Set down exactly, please, each line from the one containing "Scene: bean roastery" through the one containing "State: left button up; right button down", both lines included, and no other line.
───── Given entries ─────
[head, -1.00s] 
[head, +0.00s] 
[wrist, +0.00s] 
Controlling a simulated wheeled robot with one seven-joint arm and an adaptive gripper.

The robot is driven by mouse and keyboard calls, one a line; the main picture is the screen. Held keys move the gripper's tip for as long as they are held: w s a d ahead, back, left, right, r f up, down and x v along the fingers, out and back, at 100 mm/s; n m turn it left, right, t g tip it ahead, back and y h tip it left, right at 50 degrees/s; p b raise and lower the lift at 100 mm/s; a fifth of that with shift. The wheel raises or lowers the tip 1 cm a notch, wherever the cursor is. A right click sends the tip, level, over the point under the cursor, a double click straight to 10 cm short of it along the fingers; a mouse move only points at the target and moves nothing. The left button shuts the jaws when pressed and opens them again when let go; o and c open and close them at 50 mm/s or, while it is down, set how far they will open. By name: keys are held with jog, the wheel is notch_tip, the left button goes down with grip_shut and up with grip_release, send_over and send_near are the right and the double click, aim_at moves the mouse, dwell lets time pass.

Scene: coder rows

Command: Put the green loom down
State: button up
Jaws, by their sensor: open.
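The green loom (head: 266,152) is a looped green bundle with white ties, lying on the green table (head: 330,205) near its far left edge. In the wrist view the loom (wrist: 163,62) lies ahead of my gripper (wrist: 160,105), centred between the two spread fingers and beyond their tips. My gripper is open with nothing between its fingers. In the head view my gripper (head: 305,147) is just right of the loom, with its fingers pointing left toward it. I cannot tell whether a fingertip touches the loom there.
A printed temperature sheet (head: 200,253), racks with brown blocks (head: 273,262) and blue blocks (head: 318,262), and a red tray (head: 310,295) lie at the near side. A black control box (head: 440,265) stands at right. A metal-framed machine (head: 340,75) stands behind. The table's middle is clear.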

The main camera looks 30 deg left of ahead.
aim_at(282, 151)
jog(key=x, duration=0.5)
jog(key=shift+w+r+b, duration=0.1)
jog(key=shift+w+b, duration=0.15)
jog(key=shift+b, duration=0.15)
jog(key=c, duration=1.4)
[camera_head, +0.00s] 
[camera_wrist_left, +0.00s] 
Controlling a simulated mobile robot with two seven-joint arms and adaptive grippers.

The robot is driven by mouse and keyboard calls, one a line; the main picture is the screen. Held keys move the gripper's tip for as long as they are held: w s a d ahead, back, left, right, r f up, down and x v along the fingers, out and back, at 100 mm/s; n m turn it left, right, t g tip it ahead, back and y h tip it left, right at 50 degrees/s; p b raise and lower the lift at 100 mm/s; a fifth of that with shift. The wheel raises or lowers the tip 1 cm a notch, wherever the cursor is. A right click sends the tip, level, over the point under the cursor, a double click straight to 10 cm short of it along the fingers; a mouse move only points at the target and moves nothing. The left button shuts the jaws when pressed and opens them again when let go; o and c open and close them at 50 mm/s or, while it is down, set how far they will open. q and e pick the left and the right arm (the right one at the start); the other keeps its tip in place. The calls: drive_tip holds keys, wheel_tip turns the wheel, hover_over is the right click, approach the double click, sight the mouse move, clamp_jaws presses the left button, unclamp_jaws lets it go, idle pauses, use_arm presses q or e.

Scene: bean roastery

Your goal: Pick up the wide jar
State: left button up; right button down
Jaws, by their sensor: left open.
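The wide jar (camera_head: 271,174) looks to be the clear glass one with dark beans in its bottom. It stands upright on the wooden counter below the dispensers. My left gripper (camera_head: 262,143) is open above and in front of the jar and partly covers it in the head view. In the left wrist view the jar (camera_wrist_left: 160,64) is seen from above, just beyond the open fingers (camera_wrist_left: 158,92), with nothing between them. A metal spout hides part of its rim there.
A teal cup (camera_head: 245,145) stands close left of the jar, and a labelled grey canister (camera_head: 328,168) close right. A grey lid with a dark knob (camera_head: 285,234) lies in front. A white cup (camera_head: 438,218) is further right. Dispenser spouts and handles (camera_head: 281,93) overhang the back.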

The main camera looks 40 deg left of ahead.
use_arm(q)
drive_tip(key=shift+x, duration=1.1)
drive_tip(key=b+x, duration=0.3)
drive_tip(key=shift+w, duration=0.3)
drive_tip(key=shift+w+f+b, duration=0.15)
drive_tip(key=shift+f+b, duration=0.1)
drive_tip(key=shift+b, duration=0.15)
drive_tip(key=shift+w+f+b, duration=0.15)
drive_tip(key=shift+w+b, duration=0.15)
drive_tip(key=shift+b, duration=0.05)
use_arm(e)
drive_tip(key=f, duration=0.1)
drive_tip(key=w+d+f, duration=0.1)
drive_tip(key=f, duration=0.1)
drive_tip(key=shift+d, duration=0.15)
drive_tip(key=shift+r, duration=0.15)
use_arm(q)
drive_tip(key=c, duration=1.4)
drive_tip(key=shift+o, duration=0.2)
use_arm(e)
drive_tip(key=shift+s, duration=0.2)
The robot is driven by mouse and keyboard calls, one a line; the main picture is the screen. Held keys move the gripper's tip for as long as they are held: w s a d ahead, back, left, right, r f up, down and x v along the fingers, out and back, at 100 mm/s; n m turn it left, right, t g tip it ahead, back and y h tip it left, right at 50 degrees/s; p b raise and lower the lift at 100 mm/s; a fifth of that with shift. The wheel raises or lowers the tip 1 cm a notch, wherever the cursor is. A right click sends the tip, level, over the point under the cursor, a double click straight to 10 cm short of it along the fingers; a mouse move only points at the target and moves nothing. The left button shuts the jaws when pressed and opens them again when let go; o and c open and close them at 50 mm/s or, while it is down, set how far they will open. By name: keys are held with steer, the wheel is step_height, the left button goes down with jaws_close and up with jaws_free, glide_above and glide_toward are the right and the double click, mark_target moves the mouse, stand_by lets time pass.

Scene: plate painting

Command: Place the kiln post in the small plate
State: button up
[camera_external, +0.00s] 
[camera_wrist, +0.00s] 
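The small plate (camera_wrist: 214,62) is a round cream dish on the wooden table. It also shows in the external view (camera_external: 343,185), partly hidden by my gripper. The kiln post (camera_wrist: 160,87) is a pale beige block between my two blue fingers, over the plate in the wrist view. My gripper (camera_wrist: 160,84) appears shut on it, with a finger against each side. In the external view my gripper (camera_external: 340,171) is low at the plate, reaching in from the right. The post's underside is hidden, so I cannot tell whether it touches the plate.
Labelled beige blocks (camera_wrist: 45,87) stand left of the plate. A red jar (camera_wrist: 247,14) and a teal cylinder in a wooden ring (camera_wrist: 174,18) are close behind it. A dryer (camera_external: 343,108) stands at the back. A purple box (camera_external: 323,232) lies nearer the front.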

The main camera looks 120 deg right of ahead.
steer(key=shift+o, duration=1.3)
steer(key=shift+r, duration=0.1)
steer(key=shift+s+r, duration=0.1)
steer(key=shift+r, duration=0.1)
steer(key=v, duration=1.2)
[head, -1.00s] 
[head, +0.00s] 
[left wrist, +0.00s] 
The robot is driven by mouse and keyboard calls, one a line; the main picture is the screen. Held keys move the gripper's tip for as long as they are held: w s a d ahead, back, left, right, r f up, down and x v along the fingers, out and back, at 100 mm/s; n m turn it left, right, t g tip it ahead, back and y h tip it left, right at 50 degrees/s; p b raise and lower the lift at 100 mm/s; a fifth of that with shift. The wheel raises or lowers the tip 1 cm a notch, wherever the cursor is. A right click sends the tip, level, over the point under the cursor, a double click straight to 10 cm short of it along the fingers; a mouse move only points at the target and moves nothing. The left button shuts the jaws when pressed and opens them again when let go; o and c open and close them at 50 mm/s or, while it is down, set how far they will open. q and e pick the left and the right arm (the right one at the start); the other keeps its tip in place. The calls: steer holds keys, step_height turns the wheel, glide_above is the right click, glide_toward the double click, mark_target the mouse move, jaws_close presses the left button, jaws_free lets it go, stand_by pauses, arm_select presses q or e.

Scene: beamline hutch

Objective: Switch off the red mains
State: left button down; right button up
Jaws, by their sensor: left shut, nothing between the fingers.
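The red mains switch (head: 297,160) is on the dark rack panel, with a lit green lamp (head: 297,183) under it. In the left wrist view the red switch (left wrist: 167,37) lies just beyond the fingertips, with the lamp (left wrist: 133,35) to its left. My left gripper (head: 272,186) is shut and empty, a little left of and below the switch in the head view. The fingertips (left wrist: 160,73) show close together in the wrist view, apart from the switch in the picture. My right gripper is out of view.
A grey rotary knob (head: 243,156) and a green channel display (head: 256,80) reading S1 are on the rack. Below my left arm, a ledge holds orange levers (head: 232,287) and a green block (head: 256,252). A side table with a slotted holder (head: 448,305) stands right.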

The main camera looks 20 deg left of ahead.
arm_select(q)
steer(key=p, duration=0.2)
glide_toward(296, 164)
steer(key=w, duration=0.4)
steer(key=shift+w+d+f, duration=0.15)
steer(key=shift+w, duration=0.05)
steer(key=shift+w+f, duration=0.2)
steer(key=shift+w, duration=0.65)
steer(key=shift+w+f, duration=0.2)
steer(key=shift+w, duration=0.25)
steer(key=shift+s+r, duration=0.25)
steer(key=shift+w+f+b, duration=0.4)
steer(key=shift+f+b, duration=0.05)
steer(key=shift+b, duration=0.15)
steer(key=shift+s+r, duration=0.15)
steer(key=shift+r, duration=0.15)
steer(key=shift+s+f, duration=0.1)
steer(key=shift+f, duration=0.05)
─────
→ **Complete output**:
Scene: bean roastery

Your goal: Pick up the wide jar
State: left button up; right button down

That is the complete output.